>> start

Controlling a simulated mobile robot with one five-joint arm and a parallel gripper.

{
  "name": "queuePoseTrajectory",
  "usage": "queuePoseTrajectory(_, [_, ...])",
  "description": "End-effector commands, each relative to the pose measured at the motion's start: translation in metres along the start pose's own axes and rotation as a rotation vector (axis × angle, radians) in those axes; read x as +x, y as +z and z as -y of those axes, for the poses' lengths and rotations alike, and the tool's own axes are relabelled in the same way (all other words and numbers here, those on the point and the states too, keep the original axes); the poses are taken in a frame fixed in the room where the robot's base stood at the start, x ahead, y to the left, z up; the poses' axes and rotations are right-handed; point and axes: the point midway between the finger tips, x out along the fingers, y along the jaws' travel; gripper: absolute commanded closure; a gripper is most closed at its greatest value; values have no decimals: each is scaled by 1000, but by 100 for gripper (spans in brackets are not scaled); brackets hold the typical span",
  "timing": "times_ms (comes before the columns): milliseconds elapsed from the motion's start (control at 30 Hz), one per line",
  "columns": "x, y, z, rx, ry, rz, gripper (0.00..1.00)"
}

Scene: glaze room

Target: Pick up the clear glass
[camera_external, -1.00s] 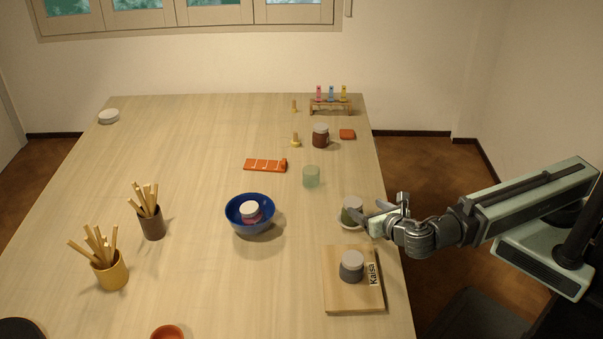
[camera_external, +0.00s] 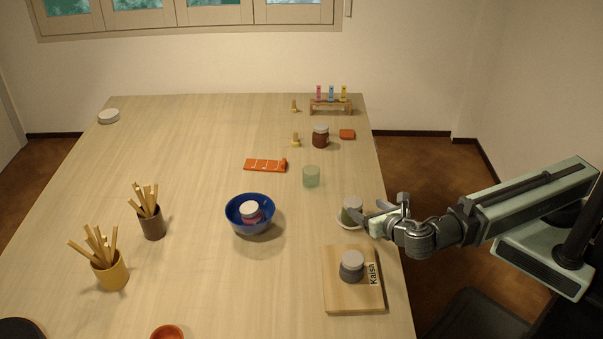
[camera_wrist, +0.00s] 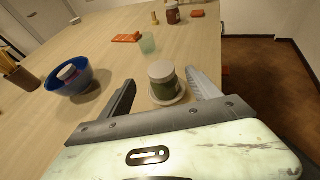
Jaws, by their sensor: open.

>> end

→ WORK REQUIRED:
Find the lines holding "columns" and list every one.

→ COMPLETE ANSWER:
  "timing": "times_ms (comes before the columns): milliseconds elapsed from the motion's start (control at 30 Hz), one per line",
  "columns": "x, y, z, rx, ry, rz, gripper (0.00..1.00)"

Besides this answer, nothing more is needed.